-- WORK TO BE COMPLETED --
All of the data below must be repeated exactly.

-- COLLECTED MATERIAL --
....

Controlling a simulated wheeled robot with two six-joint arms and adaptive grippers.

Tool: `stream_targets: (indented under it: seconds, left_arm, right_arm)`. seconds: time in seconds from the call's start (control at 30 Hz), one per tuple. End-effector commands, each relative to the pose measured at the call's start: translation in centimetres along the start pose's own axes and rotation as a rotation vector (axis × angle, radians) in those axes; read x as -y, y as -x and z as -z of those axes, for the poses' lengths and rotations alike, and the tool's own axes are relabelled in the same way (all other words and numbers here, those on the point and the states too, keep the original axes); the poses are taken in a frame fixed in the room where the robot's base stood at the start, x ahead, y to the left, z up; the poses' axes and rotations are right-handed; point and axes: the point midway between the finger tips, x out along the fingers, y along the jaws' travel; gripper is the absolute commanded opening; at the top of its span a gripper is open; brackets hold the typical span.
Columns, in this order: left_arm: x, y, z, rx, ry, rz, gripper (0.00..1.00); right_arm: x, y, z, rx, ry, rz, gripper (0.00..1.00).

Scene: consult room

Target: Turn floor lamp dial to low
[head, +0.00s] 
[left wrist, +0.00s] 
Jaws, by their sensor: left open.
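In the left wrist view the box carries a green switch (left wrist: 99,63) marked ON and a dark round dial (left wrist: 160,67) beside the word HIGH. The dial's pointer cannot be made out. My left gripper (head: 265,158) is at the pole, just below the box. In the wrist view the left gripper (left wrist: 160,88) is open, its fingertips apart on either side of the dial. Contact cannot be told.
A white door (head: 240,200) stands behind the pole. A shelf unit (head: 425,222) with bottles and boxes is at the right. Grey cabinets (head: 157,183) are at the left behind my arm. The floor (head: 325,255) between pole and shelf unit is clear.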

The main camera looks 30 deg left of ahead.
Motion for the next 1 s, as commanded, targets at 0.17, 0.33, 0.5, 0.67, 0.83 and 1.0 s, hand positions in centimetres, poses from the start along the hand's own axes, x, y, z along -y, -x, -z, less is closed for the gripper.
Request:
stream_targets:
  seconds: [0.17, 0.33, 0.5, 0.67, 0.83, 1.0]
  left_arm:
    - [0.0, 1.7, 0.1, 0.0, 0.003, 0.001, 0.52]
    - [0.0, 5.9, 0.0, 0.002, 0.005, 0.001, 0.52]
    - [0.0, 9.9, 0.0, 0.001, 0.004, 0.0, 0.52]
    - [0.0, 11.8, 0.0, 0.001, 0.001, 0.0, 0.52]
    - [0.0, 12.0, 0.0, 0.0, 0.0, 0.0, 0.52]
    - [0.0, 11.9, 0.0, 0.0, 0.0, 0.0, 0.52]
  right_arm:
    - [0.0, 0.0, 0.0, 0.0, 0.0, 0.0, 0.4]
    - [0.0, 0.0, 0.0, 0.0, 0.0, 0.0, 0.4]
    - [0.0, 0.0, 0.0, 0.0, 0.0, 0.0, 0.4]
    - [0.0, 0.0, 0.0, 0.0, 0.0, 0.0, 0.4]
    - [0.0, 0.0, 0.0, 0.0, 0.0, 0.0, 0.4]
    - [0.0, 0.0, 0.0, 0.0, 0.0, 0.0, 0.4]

....

-- EXERCISE RESULT --
Controlling a simulated wheeled robot with two six-joint arms and adaptive grippers.

Tool: `stream_targets: (indented under it: seconds, left_arm, right_arm)`. seconds: time in seconds from the call's start (control at 30 Hz), one per tuple. End-effector commands, each relative to the pose measured at the call's start: translation in centimetres along the start pose's own axes and rotation as a rotation vector (axis × angle, radians) in those axes; read x as -y, y as -x and z as -z of those axes, for the poses' lengths and rotations alike, and the tool's own axes are relabelled in the same way (all other words and numbers here, those on the point and the states too, keep the original axes); the poses are taken in a frame fixed in the room where the robot's base stood at the start, x ahead, y to the left, z up; the poses' axes and rotations are right-handed; point and axes: the point midway between the finger tips, x out along the fingers, y along the jaws' travel; gripper is the absolute commanded opening; at the top of its span a gripper is open; brackets hold the typical span.
Columns, in this order: left_arm: x, y, z, rx, ry, rz, gripper (0.00..1.00); right_arm: x, y, z, rx, ry, rz, gripper (0.00..1.00).

Scene: consult room

Target: Turn floor lamp dial to low
[head, +0.00s] 
[left wrist, +0.00s] 
Jaws, by their sensor: left open.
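In the left wrist view the box carries a green switch (left wrist: 99,63) marked ON and a dark round dial (left wrist: 160,67) beside the word HIGH. The dial's pointer cannot be made out. My left gripper (head: 265,158) is at the pole, just below the box. In the wrist view the left gripper (left wrist: 160,88) is open, its fingertips apart on either side of the dial. Contact cannot be told.
A white door (head: 240,200) stands behind the pole. A shelf unit (head: 425,222) with bottles and boxes is at the right. Grey cabinets (head: 157,183) are at the left behind my arm. The floor (head: 325,255) between pole and shelf unit is clear.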

The main camera looks 30 deg left of ahead.
Motion for the next 1 s, as commanded, targets at 0.17, 0.33, 0.5, 0.67, 0.83 and 1.0 s, hand positions in centimetres, poses from the start along the hand's own axes, x, y, z along -y, -x, -z, less is closed for the gripper.
Request:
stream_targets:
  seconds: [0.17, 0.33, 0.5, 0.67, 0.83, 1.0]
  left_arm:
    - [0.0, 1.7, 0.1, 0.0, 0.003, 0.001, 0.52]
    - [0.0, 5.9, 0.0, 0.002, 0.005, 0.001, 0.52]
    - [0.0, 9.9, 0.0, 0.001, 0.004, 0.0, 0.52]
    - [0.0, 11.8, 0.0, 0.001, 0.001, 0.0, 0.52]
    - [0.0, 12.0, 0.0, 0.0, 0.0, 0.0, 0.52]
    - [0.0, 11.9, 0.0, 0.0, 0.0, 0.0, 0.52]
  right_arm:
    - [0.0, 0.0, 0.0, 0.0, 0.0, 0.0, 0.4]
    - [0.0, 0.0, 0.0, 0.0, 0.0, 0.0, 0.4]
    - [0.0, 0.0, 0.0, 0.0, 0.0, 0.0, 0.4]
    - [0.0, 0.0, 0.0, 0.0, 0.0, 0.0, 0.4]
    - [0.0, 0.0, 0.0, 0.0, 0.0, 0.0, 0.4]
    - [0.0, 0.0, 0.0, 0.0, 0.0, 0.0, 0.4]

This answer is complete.